Please report every line from the material that contains the word "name".
'''
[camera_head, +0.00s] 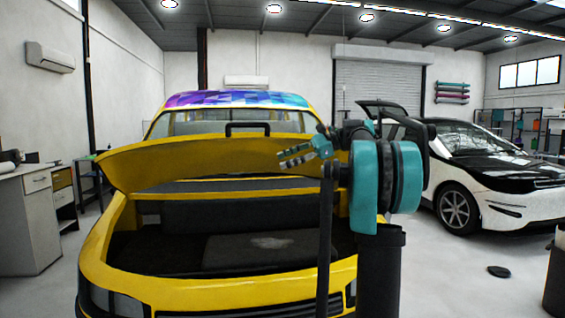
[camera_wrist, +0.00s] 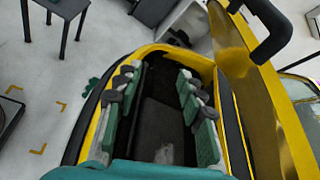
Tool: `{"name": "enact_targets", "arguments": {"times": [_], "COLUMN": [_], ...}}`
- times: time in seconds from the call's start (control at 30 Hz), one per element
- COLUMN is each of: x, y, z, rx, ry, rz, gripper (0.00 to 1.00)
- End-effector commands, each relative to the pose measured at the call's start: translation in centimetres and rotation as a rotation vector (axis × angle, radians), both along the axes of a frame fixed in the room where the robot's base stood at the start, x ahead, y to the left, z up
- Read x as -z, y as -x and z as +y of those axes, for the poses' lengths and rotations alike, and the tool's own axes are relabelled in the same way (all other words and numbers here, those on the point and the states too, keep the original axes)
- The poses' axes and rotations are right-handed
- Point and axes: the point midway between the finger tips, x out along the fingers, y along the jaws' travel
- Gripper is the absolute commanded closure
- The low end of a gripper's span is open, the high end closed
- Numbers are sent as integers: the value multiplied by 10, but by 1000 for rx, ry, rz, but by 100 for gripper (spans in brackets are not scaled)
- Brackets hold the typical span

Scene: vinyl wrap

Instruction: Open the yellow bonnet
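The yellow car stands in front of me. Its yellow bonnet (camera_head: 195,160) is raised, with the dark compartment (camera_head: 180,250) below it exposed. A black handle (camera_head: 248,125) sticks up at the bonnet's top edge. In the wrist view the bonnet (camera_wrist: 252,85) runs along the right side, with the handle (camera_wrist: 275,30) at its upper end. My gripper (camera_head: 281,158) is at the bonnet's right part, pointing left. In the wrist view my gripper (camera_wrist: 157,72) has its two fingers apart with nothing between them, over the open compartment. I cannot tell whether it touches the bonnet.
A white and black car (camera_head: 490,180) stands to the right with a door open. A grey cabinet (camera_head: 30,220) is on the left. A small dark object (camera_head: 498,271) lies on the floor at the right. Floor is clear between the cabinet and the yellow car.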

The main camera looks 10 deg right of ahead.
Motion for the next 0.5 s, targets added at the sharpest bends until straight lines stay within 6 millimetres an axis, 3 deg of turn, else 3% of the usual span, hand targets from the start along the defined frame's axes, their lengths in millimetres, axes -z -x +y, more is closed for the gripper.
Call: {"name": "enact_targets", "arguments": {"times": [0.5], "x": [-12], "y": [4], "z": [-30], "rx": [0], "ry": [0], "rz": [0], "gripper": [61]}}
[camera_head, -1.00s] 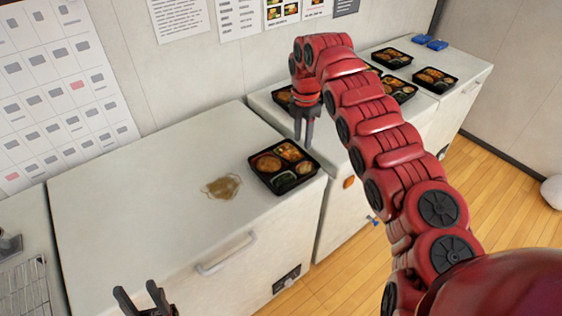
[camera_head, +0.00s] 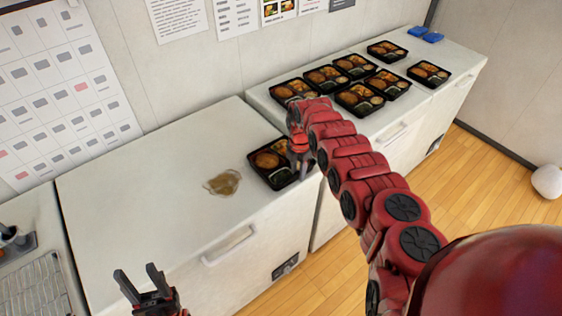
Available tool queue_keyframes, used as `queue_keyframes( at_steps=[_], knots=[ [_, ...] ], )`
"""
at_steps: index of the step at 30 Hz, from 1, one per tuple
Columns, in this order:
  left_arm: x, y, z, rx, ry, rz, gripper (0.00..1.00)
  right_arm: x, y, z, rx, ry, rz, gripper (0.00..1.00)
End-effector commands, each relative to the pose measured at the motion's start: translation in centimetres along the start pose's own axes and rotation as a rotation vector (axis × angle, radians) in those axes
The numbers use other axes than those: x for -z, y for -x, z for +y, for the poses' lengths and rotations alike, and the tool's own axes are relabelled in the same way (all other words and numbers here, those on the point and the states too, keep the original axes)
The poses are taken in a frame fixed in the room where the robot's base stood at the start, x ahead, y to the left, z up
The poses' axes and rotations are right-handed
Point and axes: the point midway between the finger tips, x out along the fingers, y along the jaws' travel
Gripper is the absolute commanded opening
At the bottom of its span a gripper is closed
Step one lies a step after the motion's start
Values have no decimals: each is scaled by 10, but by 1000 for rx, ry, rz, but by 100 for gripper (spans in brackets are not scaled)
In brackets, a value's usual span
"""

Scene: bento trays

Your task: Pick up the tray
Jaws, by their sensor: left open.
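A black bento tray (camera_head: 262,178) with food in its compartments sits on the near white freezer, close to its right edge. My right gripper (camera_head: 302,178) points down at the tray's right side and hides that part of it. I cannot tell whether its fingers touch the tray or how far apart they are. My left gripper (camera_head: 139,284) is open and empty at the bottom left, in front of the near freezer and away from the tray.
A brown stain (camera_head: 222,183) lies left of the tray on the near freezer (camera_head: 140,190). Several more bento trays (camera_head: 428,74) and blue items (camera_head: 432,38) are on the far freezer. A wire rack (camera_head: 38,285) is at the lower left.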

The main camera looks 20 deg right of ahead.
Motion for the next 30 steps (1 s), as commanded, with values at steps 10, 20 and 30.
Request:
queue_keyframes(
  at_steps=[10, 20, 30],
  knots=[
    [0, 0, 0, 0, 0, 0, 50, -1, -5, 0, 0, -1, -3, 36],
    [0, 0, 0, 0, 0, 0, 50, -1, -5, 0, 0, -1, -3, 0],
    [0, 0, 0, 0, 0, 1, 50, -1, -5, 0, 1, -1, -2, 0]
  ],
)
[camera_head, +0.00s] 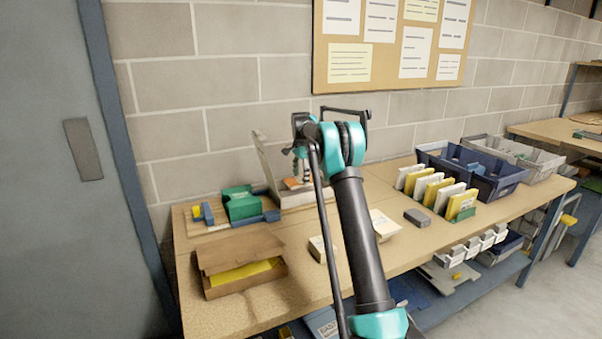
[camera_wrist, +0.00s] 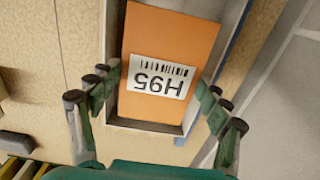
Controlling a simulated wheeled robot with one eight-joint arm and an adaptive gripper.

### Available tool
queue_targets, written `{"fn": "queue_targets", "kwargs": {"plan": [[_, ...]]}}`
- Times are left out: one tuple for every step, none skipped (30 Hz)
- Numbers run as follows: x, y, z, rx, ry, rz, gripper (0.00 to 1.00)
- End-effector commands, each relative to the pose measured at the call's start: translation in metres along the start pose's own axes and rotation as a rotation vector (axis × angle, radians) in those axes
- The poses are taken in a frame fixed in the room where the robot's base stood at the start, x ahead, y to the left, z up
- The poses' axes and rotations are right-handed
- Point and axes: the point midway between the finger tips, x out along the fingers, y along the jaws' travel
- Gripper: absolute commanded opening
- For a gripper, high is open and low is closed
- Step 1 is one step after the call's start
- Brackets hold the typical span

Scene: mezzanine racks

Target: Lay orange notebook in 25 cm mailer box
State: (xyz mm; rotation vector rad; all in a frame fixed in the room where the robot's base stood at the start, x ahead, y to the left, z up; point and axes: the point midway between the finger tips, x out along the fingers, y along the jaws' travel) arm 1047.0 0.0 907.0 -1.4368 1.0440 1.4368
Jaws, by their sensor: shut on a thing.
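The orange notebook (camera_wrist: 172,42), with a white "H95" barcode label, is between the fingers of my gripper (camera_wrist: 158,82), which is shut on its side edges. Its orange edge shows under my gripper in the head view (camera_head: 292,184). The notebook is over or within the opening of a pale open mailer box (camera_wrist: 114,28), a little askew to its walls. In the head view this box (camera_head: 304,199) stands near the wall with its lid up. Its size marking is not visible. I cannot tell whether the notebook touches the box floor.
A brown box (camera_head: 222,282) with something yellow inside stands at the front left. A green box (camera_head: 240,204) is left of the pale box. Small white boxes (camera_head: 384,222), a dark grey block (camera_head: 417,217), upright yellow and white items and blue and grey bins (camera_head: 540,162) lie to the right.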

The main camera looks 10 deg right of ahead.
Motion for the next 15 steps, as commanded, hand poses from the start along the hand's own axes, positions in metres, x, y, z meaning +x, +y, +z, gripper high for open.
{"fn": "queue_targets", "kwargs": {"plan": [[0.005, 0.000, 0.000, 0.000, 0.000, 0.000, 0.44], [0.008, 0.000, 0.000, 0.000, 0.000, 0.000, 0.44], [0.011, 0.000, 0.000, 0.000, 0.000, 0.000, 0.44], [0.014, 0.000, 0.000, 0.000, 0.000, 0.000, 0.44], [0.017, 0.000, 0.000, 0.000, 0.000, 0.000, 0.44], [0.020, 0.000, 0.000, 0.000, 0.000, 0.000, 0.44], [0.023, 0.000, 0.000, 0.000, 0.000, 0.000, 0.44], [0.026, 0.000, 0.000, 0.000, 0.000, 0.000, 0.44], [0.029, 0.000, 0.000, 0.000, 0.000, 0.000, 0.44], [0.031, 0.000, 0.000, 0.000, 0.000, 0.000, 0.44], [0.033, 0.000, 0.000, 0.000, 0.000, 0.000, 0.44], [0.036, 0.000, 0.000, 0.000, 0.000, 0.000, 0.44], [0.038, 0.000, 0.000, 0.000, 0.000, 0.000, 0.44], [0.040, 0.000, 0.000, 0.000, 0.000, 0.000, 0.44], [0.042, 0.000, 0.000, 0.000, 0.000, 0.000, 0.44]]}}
'''
● Task output
Tool: `{"name": "enact_targets", "arguments": {"times": [_], "COLUMN": [_], ...}}`
Call: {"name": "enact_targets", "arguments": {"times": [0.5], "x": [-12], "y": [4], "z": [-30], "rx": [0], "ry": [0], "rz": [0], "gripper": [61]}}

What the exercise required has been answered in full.